The Proliferation of State Learning Outcomes Assessments in India
There’s a really bad dad joke about European technical standards which goes something like “We love standards; that’s why we create so many of them.” (I told you it was bad.) I feel like that is the way that ed assessments in India are heading. Ideally, there would be a single trusted national sample assessment which provided accurate data on how well states and districts are doing compared to each other and over time. Instead, I fear that we are going to get a patchwork of different state and central assessments.
According to a recent report by MSDF, CSF, EI, CGI, and CSSL, in 2016 27 states and UTs conducted state-level assessments, some sample and some census based. The NEP recommended that all states conduct a census-based state assessment and that a national exam be introduced in grades 3, 5, and 8. The World Bank STARs project has allocated quite a bit of money to increase state assessment capacity in the six states the project will be implemented. And India is still scheduled to participate in the 2021 PISA (though I have no idea if that is even happening). This is going to take up a mind-boggling amount of time and resources. Even the sample assessments tend to have massive sample sizes and any assessment requires dedicated technical resources to come up with items, determine the sampling strategy, and analyze the data.
This would be Ok if at least the data were high quality and usable. Unfortunately, I am skeptical that this will be the case. The first issue with state-level assessments is that it makes it really difficult to compare states. While comparing state performance in a single year isn’t all that helpful (we don’t need an assessment to tell us that HP does better than UP), comparing changes in state performance, especially if the states implement very different policies, can be really helpful. Second, state policymakers often try to use assessment data both to rank schools / blocks / districts which all but guarantees that the data will be unreliable. The MSDF et al report cites the example of Saksham Ghoshna in Haryana which rewarded blocks which achieved 80% student competency on a state-level assessment. Unsurprisingly, in the four years of the project the share of students who had achieved competency level went from 40% to 80%. (Ironically, BCG made similar bold claims about the effect of an ed reform project in Haryana which happened just prior to this one.)
A rigorous, well executed national sample survey on learning outcomes would be far superior to this mishmash of state-level assessments. It would also be far cheaper and take up far less student, teacher, and ed official time.

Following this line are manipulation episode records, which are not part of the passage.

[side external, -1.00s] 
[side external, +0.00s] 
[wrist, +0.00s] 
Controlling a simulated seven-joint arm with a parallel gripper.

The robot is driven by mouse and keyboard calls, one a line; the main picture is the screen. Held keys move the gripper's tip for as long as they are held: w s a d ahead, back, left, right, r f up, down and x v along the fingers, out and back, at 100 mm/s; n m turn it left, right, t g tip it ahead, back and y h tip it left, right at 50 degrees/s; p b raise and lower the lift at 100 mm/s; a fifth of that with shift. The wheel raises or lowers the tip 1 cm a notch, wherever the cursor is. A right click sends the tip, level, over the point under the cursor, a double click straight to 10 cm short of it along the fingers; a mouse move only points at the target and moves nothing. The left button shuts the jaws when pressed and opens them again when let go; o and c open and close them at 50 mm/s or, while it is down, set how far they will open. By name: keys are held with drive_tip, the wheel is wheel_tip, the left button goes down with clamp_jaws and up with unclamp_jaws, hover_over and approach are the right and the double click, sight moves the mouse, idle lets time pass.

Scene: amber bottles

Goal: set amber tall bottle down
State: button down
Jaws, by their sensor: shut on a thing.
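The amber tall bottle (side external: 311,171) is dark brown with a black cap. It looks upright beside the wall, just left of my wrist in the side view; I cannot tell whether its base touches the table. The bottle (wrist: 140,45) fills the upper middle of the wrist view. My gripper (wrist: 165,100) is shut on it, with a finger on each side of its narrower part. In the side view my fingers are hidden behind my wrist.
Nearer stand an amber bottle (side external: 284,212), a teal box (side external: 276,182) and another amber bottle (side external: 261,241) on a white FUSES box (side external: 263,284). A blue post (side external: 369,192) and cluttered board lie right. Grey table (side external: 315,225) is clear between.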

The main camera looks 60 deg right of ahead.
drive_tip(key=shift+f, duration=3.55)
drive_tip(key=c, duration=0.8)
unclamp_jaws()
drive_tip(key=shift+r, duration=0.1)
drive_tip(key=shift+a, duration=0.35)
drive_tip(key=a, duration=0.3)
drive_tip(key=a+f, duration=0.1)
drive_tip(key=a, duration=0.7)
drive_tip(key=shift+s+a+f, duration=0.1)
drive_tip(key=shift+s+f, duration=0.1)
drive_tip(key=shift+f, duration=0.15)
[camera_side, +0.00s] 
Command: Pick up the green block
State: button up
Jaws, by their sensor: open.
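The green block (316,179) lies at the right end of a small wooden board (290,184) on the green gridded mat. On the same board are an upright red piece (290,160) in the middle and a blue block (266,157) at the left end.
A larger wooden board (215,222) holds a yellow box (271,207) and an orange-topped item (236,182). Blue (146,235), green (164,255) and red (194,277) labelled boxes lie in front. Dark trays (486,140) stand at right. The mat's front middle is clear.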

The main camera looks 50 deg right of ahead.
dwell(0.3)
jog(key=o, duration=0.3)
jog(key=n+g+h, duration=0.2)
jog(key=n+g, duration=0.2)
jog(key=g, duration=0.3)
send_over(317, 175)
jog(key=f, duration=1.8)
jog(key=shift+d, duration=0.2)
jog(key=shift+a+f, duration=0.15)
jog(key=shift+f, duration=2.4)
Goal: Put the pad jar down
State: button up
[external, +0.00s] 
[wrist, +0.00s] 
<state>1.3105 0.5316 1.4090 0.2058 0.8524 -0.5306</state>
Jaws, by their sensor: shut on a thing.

In addition to the reduced duplication of effort, there would likely also be big efficiency gains from a more precise and well thought-out design. For example, you could likely significantly reduce the sample size required just by judicious stratification of schools prior to initial random selection. Unfortunately, the National Achievement Survey (NAS), is not that assessment. I really don’t know what it would take from an institutional perspective for the NAS to improve in quality, but the stakes are high.